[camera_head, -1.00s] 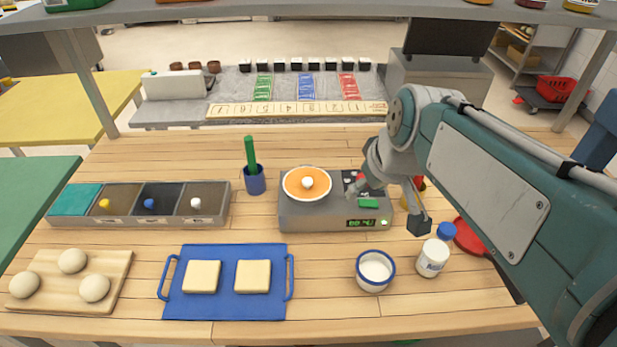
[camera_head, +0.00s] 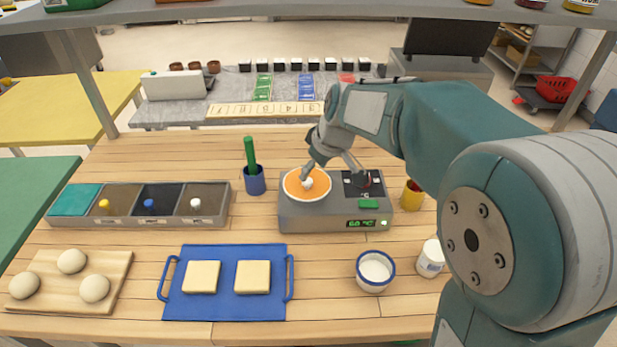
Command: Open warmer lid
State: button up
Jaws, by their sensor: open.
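The warmer (camera_head: 300,217) is a grey box near the middle of the wooden table, with a green button and a lit display on its front. Its round orange lid (camera_head: 318,190) with a pale rim lies flat on the left of its top. A white knob (camera_head: 307,184) stands at the lid's centre. My gripper (camera_head: 306,176) reaches in from the right, with its fingertips down at the knob. It is open. I cannot tell whether the fingers touch the knob, and part of the lid's far side is hidden behind them.
A blue cup (camera_head: 254,183) with a green stick stands left of the warmer. A white bowl (camera_head: 375,270) and a white bottle (camera_head: 430,260) stand in front at right. A blue tray (camera_head: 225,305) with two pale slabs lies in front. A yellow cup (camera_head: 412,196) stands right.

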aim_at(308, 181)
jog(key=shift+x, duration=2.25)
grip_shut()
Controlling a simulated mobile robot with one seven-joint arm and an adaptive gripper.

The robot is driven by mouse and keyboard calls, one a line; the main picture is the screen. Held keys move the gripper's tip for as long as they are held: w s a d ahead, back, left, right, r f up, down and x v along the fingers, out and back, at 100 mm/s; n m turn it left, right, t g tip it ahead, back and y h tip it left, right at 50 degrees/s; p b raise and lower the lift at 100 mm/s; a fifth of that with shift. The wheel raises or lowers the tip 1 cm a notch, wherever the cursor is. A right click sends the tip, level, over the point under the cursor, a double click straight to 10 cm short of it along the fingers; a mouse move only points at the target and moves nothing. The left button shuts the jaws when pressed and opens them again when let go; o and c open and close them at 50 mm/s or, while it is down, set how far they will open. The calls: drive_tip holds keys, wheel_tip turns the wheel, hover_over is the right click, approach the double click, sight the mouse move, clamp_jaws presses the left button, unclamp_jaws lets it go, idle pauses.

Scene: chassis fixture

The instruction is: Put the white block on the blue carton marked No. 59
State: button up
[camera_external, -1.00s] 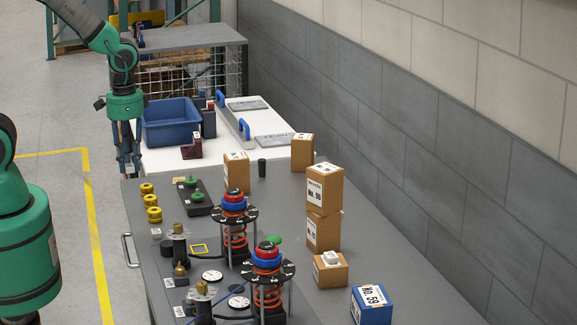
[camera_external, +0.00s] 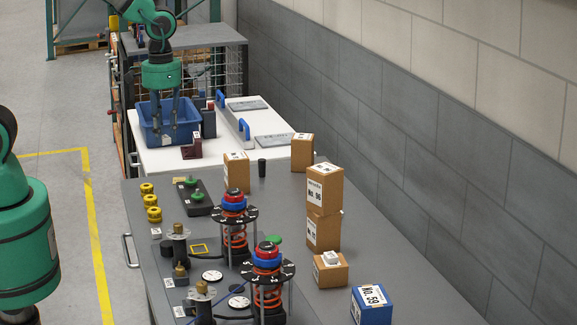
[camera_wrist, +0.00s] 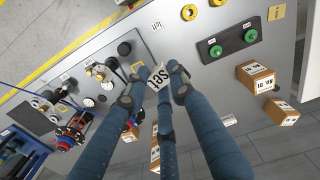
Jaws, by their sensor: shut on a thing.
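My gripper (camera_external: 166,133) hangs in front of the blue bin in the external view. Its fingers are shut on a small white block (camera_wrist: 157,82) marked "Set" in the wrist view; the block also shows as a pale patch below the fingers in the external view (camera_external: 166,141). The fingers partly hide it. The blue carton marked No. 59 (camera_external: 372,306) stands at the near right of the grey bench, far from my gripper, with a white label over its top. Another small white block (camera_external: 331,258) lies on a low brown carton (camera_external: 331,275) behind it.
Two stacked brown cartons (camera_external: 324,190) stand on the bench's right side. Two red spring fixtures (camera_external: 234,215) (camera_external: 268,270) rise from its middle. The blue bin (camera_external: 152,128) and a dark red block (camera_external: 191,149) are on the white table. A grey wall bounds the right.

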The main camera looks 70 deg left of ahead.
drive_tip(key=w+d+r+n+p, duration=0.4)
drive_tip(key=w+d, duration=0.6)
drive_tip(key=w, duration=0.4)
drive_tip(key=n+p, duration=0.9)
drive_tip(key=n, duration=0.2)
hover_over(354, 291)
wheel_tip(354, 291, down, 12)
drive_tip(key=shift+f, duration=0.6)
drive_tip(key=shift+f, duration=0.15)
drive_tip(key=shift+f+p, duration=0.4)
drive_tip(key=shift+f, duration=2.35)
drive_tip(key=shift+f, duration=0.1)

**WHAT TO PRODUCE:** Keep the pictures out and write out the records exactly.

**EXERCISE ANSWER:**
[camera_head, -1.00s] 
[camera_head, +0.00s] 
Command: Open warmer lid
State: button up
Jaws, by their sensor: open.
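The warmer (camera_head: 300,217) is a grey box near the middle of the wooden table, with a green button and a lit display on its front. Its round orange lid (camera_head: 318,190) with a pale rim lies flat on the left of its top. A white knob (camera_head: 307,184) stands at the lid's centre. My gripper (camera_head: 306,176) reaches in from the right, with its fingertips down at the knob. It is open. I cannot tell whether the fingers touch the knob, and part of the lid's far side is hidden behind them.
A blue cup (camera_head: 254,183) with a green stick stands left of the warmer. A white bowl (camera_head: 375,270) and a white bottle (camera_head: 430,260) stand in front at right. A blue tray (camera_head: 225,305) with two pale slabs lies in front. A yellow cup (camera_head: 412,196) stands right.

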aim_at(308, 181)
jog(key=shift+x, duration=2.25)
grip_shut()
Controlling a simulated mobile robot with one seven-joint arm and an adaptive gripper.

The robot is driven by mouse and keyboard calls, one a line; the main picture is the screen. Held keys move the gripper's tip for as long as they are held: w s a d ahead, back, left, right, r f up, down and x v along the fingers, out and back, at 100 mm/s; n m turn it left, right, t g tip it ahead, back and y h tip it left, right at 50 degrees/s; p b raise and lower the lift at 100 mm/s; a fifth of that with shift. The wheel raises or lowers the tip 1 cm a notch, wherever the cursor is. A right click sends the tip, level, over the point under the cursor, a double click straight to 10 cm short of it along the fingers; a mouse move only points at the target and moves nothing. The left button shuts the jaws when pressed and opens them again when let go; o and c open and close them at 50 mm/s or, while it is down, set how far they will open. The calls: drive_tip holds keys, wheel_tip turns the wheel, hover_over is the right click, approach the double click, sight the mouse move, clamp_jaws presses the left button, unclamp_jaws lets it go, idle pauses.

Scene: chassis fixture

The instruction is: Put the white block on the blue carton marked No. 59
State: button up
[camera_external, -1.00s] 
[camera_external, +0.00s] 
[camera_wrist, +0.00s] 
Jaws, by their sensor: shut on a thing.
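My gripper (camera_external: 166,133) hangs in front of the blue bin in the external view. Its fingers are shut on a small white block (camera_wrist: 157,82) marked "Set" in the wrist view; the block also shows as a pale patch below the fingers in the external view (camera_external: 166,141). The fingers partly hide it. The blue carton marked No. 59 (camera_external: 372,306) stands at the near right of the grey bench, far from my gripper, with a white label over its top. Another small white block (camera_external: 331,258) lies on a low brown carton (camera_external: 331,275) behind it.
Two stacked brown cartons (camera_external: 324,190) stand on the bench's right side. Two red spring fixtures (camera_external: 234,215) (camera_external: 268,270) rise from its middle. The blue bin (camera_external: 152,128) and a dark red block (camera_external: 191,149) are on the white table. A grey wall bounds the right.

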The main camera looks 70 deg left of ahead.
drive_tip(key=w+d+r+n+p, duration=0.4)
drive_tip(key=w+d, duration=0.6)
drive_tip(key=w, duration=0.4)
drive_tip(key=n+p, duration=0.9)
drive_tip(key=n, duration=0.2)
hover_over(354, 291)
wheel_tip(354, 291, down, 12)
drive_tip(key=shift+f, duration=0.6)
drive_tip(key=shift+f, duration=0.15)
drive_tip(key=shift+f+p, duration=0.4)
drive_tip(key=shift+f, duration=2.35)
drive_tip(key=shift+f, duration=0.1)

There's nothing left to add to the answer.